My knee-jerk response to this is expletive-laden and would definitely get you fired, so we won’t go there. I’m a woman of color, too, and I grew up in the punk scene and was typically the only person of color at shows and fests until I reached my 20s. I also know the pain of being judged by your own ethnic community, and it doubly sucks, because all of us are already being measured against impossible standards by the status quo. Ostracizing each other for being our authentic selves only serves to further the prejudice and bias we already experience daily in American life.

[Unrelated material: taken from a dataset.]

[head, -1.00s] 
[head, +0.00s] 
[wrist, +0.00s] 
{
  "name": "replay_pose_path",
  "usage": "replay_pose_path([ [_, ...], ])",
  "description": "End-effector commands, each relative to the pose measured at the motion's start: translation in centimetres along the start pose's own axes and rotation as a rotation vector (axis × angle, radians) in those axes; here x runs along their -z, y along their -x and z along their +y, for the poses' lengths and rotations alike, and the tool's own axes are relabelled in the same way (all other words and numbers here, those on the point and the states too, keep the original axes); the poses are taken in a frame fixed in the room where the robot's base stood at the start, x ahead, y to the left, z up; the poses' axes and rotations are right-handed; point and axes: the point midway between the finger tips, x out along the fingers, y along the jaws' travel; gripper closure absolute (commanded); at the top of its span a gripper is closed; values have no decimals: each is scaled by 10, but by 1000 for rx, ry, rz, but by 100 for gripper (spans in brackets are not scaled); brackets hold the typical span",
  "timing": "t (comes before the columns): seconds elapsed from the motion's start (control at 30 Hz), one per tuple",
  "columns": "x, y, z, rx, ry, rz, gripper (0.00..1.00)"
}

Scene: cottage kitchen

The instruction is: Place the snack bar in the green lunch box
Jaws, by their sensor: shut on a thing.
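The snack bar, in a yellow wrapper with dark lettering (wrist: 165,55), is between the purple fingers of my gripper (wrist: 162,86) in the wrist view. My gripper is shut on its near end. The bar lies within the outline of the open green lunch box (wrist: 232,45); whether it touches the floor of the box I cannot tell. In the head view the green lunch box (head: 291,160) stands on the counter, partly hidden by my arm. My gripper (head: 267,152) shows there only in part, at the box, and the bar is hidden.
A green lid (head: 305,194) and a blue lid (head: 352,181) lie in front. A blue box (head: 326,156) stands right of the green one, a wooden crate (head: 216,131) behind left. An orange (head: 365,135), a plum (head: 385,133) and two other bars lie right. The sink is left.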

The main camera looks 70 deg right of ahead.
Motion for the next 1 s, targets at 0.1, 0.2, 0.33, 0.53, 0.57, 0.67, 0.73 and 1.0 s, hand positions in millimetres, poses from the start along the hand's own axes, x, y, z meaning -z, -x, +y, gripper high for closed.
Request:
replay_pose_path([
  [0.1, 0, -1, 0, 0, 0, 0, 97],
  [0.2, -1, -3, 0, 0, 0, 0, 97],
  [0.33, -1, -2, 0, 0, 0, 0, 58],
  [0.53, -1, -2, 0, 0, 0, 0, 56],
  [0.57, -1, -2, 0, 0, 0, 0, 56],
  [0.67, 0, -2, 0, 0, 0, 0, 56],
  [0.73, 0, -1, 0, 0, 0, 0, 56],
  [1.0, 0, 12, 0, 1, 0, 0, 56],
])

It’s my opinion that people like your co-worker judge their own for “performing” whiteness as a way of rejecting culture that they have been told is off-limits to them their entire lives. Italian cuisine is for white people, as is rock and roll, as is wine tasting, as are a million other things that really don’t belong to anyone at this point in human history. Perhaps she’s envious of your culinary acumen, and it triggered memories of all the ways she denies herself in the name of cultural conformity, and she could only make herself feel better by insulting you.

If you confront her, I’m sure she’ll claim it was a joke, but hopefully she won’t double down and call you an Oreo to your face (in which case, you should immediately report her to HR). Whatever she might say, I support your decision to withhold your work friendship from her, and I encourage you to talk to her about this. A real friend would never say that, anyway. No matter how she feels about your blackness, she needs to understand that no one’s cultural expression needs her approval or her unasked-for opinion.

I don’t know where people get the idea that policing their own is helpful or supportive in any way, but I also suspect that folks like this don’t actually possess the intellectual or emotional depth to even care about being good to other people of color. I hope that a talk like this wouldn’t have her thinking that you’re “uppity” or too smart for your own good, but it’s always a risk that she won’t take you seriously or will try to minimize her role in this. But you are right to be offended, and she deserves to know how insulting, hurtful and just plain inappropriate her comment was. Go off, sis.